Dataset sharing as a service (DASH) provides a simple interface for the EPFL scientific community to share research datasets associated with scientific publications.
Researchers are increasingly required to share large datasets to ensure reproducibility of their work. These datasets must remain accessible for extended periods since they are directly linked to one or more scientific publications.
The service leverages S3 protocols with S3 backends, which are specifically designed for long-term storage. Because S3 is HTTP REST API by design, datasets can be shared through a simple public URL in read-only mode.
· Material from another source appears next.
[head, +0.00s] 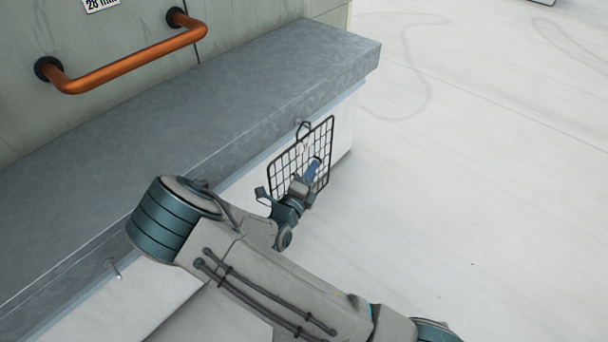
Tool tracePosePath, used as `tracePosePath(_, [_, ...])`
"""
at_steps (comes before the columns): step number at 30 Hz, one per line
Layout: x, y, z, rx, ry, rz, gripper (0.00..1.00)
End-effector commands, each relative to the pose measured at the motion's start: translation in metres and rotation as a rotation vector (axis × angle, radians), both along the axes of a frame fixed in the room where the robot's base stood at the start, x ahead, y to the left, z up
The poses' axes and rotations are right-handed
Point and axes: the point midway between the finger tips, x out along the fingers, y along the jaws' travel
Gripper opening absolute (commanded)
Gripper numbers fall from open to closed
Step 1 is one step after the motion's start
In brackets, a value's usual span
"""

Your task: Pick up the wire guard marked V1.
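A black wire guard (287,162) with a square grid and a loop at its top stands upright against the white front face under the grey slab. Its loop is by a small peg near the slab's edge; whether it hangs on it is too small to tell. No V1 mark can be read. My gripper (312,172) is at the guard's right half and overlaps it in the view. A blue part shows at its tip. The fingers are too small and partly hidden, so I cannot tell whether they are open or closed on the wires.
The grey slab (225,110) runs diagonally above the white front (150,303). Another small peg (116,270) sticks out at lower left, with nothing on it. An orange handle (135,65) is on the wall behind. The pale floor (480,190) at right is clear.

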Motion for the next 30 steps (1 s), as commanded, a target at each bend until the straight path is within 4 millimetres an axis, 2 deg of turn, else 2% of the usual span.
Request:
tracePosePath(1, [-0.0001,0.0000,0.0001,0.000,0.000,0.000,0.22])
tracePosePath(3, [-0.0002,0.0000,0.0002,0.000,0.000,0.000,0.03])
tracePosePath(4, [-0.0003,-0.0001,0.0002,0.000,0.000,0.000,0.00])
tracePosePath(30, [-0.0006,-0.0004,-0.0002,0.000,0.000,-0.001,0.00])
This dataset sharing service was originally established by the EPFL School of Computer and Communication Sciences (IC) IT team for professors within that school. Due to growing demand across all EPFL schools, the Research Computing Platform (RCP) now offers this service to the entire institution. This expansion was made possible thanks to the valuable contribution of successive IC IT teams, as well as the feedback and operational support of the Chief Information Security Officer and the operational security teams of the Vice Presidency for Operations, who ensured a comprehensive security audit of the existing service.
You should use this service when you need to:
- Share large datasets linked to your scientific publications
- Ensure long-term accessibility of your research data for reproducibility purposes
- Provide public read-only access to datasets via a stable URL
- Distribute data to a designated audience without managing complex access controls
Datasets stored on the EPFL S3 Long Term Storage Service are shared through a dedicated proxy. This proxy filters requests based on the URI and redirects them to specific S3 buckets using a read-only access key and secret key.
RCP will provide you with a direct link to your dataset in read-only mode through your chosen URL.
Before requesting access, please ensure the following:
- S3 Bucket Creation: Your unit must create an S3 bucket in advance through the XaaS portal at https://portal-xaas.epfl.ch. Your proximity IT support team can assist you with this step if needed.
- Data Upload: The dataset must be uploaded to the bucket by the data owner.
- Request Read-Only Link: Once the bucket is ready and populated, RCP will configure the read-only proxy link.
Once configured, your dataset will be accessible at:
https://datasets.epfl.ch/<NAME OF YOUR DATASET>
- Provides a robust, secure, and easy way for the EPFL scientific community to share datasets when necessary
- Built on enterprise-grade S3 long-term storage infrastructure
- Simple public URL access with read-only restrictions
- Designed specifically for academic and research publication requirements
The Sharing Datasets As A Service itself is not charged.
However, the underlying S3 bucket storage is billed according to the u1 pricing model. Please refer to the official S3 service description for detailed pricing information.